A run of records
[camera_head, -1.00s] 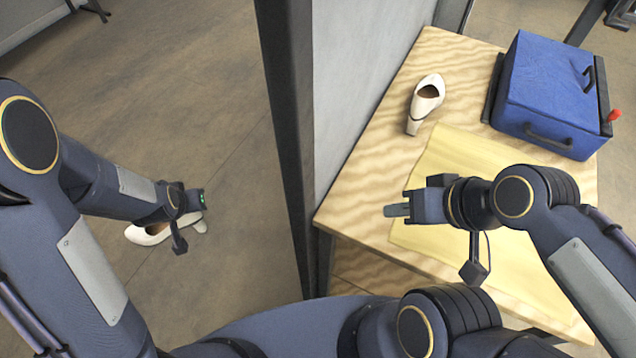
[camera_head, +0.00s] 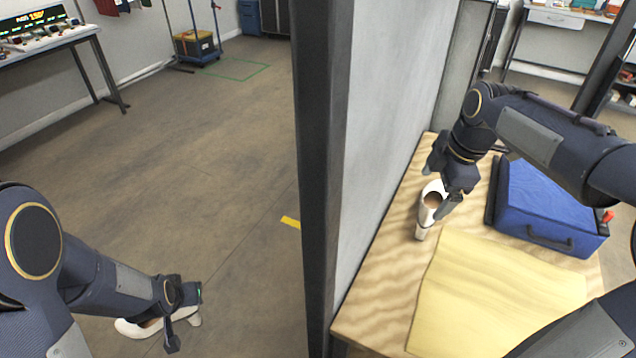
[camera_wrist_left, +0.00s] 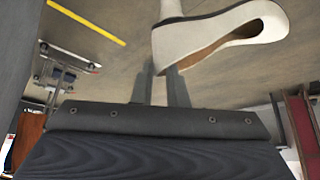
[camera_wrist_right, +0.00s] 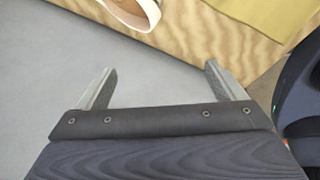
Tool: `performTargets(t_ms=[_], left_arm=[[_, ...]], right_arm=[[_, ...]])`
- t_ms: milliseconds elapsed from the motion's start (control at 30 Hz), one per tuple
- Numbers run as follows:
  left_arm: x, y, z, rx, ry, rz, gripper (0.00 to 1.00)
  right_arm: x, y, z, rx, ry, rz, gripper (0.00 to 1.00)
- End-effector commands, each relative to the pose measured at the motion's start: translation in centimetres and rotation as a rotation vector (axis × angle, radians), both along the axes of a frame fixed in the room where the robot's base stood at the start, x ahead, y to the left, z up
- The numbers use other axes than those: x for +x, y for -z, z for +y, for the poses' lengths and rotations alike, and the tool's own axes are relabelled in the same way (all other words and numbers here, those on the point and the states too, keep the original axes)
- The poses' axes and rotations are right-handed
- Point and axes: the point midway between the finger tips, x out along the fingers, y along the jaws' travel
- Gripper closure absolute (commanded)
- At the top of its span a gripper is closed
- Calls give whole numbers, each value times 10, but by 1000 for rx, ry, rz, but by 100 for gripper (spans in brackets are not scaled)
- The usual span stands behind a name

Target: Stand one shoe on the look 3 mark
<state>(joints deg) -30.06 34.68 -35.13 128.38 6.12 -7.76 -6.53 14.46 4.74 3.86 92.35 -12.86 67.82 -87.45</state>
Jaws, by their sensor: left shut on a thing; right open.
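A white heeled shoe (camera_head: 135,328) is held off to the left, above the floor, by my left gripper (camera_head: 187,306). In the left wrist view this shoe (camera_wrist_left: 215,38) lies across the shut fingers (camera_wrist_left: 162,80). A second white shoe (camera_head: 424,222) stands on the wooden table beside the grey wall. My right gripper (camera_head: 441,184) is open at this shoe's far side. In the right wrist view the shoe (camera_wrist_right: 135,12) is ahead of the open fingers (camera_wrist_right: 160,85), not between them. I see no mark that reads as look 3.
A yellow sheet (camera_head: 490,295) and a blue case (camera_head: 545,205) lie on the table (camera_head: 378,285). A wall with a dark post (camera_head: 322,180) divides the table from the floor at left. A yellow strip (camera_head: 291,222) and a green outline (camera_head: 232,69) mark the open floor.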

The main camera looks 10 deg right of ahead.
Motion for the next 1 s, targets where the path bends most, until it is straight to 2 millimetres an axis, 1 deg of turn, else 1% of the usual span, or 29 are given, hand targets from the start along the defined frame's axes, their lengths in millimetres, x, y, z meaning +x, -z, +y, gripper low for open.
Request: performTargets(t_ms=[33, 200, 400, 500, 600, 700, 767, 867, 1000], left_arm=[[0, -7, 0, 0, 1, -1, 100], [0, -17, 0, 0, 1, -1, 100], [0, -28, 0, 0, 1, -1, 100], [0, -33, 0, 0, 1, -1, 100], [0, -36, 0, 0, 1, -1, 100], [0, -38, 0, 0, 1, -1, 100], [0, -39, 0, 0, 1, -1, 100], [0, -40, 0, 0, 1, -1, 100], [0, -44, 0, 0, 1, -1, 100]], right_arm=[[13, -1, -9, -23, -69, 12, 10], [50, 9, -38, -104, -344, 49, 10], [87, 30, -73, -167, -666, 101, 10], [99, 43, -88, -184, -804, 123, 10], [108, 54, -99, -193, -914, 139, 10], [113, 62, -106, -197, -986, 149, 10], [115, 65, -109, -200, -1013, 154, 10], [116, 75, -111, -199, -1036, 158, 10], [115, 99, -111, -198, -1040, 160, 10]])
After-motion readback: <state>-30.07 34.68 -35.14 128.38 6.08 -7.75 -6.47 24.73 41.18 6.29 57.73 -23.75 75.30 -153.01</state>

---

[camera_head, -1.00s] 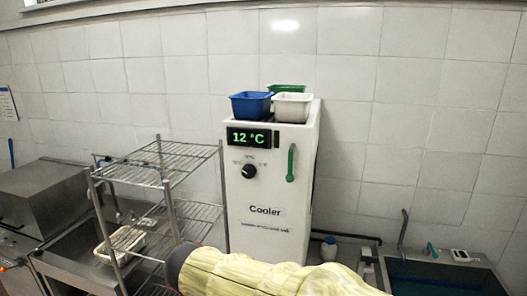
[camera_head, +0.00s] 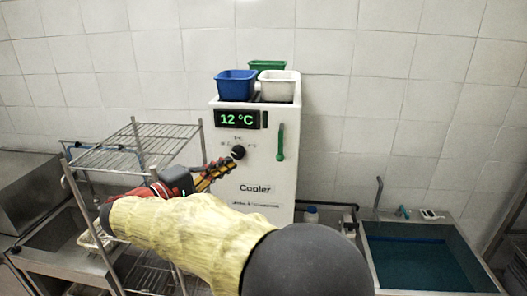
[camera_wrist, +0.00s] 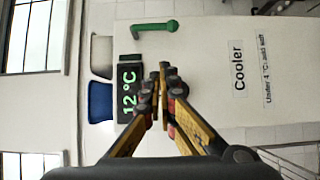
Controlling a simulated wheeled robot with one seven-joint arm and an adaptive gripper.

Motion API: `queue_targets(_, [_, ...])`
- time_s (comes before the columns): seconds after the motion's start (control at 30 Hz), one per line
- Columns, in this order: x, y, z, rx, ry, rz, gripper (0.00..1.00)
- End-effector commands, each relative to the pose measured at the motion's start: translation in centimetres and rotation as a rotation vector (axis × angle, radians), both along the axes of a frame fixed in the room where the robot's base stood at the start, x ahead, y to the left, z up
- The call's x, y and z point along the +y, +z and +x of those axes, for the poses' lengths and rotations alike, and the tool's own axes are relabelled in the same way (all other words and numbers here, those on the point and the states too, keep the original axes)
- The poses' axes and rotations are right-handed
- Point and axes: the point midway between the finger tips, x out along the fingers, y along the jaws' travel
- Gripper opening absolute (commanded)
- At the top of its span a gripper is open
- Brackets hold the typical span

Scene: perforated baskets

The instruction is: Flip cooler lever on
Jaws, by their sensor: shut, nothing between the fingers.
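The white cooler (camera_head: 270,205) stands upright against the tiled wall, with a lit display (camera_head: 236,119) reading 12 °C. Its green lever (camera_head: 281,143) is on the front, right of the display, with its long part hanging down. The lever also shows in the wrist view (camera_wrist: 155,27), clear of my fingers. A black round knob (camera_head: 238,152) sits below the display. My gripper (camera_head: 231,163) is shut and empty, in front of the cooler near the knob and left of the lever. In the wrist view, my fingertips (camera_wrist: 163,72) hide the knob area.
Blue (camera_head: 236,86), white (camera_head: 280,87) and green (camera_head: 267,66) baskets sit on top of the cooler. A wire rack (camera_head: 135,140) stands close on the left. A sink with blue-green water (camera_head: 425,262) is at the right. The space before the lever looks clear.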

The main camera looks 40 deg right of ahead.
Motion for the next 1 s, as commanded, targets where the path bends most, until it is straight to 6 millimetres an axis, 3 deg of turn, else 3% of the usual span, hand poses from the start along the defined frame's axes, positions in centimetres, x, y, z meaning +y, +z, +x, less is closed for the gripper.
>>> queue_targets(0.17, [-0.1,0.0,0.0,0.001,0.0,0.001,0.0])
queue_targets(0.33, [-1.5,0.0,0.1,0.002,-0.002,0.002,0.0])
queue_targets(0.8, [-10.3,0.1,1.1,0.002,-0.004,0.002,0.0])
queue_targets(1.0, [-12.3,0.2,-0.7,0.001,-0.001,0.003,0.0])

Short problem → Check all the records above and select each line where the string "commanded" is found.

Written solution →
- Gripper closure absolute (commanded)
- Gripper opening absolute (commanded)
Motion for the next 1 s, as commanded, targets where the path bends most, until it is straight to 6 millimetres an axis, 3 deg of turn, else 3% of the usual span, hand poses from the start along the defined frame's axes, positions in centimetres, x, y, z meaning +y, +z, +x, less is closed for the gripper.

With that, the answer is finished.